For the website for the 10,000-Year Clock, Bezos said he was working with the its “father,” inventor, entrepreneur and computer scientist Danny Hillis, who pioneered parallel computers and their use in artificial intelligence. Other partners in the endeavor include the San Francisco-based Long Now Foundation, which was created to foster “long-term” thinking with this “Clock of the Long Now,” “an immense, mechanical monument.”

Malle reported that it took over a year to drill 500 feet into solid limestone and quartz to create the space for the clock, and two years for a diamond-cutting robot to slice stairs into the stone. Inside, enormous titanium and stainless gears look like parts to the inside of a giant wristwatch and showcase a 10,000 pound bronze-cased concrete pendulum, Malle reported.

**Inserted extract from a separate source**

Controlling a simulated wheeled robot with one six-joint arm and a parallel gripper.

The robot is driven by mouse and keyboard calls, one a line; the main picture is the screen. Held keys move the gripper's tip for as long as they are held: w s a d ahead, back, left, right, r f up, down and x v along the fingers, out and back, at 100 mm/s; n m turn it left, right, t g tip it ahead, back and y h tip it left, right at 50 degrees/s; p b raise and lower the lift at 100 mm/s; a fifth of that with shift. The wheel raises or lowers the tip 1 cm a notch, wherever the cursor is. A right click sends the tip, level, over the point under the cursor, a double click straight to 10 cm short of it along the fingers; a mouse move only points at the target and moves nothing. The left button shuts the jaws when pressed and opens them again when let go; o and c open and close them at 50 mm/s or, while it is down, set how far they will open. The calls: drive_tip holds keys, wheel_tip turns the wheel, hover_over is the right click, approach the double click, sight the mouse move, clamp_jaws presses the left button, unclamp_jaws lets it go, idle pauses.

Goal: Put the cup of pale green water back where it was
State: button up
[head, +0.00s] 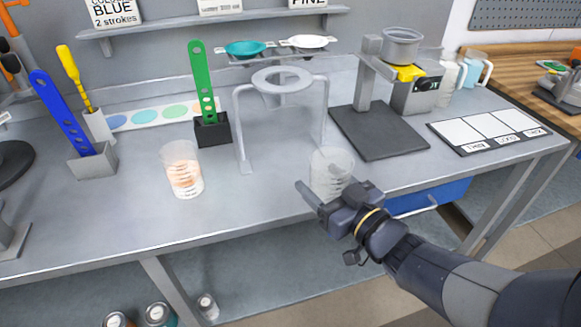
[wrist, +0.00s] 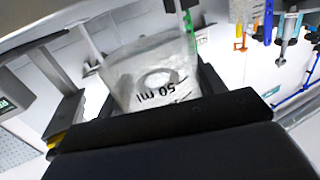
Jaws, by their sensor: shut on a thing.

Sanchez tried to explain the concept of the clock, telling Malle that there are five metal anniversary displays that will function like traditional cuckoo clocks chiming at one year, 10 years, 100 years, 1,000 years, and 10,000 years. Bezos probably explained it a bit better by saying that the clock will tick once a year, with its century hand advancing once every 100 years. The clock should keep time for the next 10,000 years, becoming “a symbol” and “an icon for long-term thinking,” Bezos said.

If the concept remains “a bit confusing,” as the Daily Beast reported, Sanchez suggested a more immediate use for the clock, one that could include a visit by the Kardashians and her other celebrity friends. She told the Vogue writer: “Wouldn’t it be cool to have a Halloween party here?”